Collected material
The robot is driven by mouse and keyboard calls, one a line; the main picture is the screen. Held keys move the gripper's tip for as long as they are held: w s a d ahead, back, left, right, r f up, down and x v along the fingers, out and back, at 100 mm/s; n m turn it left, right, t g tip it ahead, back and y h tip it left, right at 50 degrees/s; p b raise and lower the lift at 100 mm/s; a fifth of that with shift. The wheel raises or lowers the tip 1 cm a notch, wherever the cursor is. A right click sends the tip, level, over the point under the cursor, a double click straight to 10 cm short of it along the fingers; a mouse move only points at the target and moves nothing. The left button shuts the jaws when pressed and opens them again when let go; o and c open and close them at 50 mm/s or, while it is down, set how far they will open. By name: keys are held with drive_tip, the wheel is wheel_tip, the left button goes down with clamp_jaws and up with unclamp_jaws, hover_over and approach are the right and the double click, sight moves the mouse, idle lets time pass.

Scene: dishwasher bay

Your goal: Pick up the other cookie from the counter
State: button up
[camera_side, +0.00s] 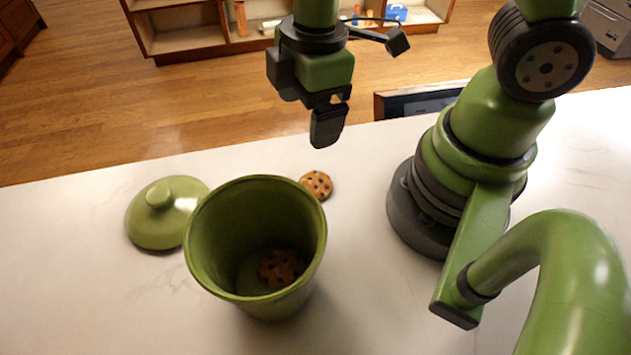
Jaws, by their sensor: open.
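A chocolate-chip cookie (316,184) lies on the white counter (90,290), just behind and right of a green jar. The open green jar (205,240) stands upright, and another cookie (280,268) lies inside it at the bottom. The jar's green lid (165,212) lies on the counter left of the jar, knob up. My gripper (328,130) is open and empty, pointing down above and slightly right of the cookie on the counter, apart from it. The gap between its fingers is mostly hidden from this side.
My arm's base takes up the right of the counter. A dark flat object (420,100) stands at the counter's back edge. Beyond are a wooden floor (90,95) and an open shelf unit (180,30). The counter left of the lid is clear.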

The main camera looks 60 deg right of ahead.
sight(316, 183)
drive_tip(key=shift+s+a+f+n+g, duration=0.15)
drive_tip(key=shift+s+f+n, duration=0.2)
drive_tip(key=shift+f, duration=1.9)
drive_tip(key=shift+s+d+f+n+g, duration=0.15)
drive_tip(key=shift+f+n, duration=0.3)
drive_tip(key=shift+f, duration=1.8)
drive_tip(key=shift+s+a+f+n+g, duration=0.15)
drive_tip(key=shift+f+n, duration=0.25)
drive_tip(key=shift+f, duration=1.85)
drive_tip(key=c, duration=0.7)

Task to carry out
Copy out each line word for word, please, skipping the images.

The completed task
The robot is driven by mouse and keyboard calls, one a line; the main picture is the screen. Held keys move the gripper's tip for as long as they are held: w s a d ahead, back, left, right, r f up, down and x v along the fingers, out and back, at 100 mm/s; n m turn it left, right, t g tip it ahead, back and y h tip it left, right at 50 degrees/s; p b raise and lower the lift at 100 mm/s; a fifth of that with shift. The wheel raises or lowers the tip 1 cm a notch, wherever the cursor is. A right click sends the tip, level, over the point under the cursor, a double click straight to 10 cm short of it along the fingers; a mouse move only points at the target and moves nothing. The left button shuts the jaws when pressed and opens them again when let go; o and c open and close them at 50 mm/s or, while it is down, set how far they will open. By name: keys are held with drive_tip, the wheel is wheel_tip, the left button goes down with clamp_jaws and up with unclamp_jaws, hover_over and approach are the right and the double click, sight moves the mouse, idle lets time pass.

Scene: dishwasher bay

Your goal: Pick up the other cookie from the counter
State: button up
[camera_side, +0.00s] 
Jaws, by their sensor: open.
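A chocolate-chip cookie (316,184) lies on the white counter (90,290), just behind and right of a green jar. The open green jar (205,240) stands upright, and another cookie (280,268) lies inside it at the bottom. The jar's green lid (165,212) lies on the counter left of the jar, knob up. My gripper (328,130) is open and empty, pointing down above and slightly right of the cookie on the counter, apart from it. The gap between its fingers is mostly hidden from this side.
My arm's base takes up the right of the counter. A dark flat object (420,100) stands at the counter's back edge. Beyond are a wooden floor (90,95) and an open shelf unit (180,30). The counter left of the lid is clear.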

The main camera looks 60 deg right of ahead.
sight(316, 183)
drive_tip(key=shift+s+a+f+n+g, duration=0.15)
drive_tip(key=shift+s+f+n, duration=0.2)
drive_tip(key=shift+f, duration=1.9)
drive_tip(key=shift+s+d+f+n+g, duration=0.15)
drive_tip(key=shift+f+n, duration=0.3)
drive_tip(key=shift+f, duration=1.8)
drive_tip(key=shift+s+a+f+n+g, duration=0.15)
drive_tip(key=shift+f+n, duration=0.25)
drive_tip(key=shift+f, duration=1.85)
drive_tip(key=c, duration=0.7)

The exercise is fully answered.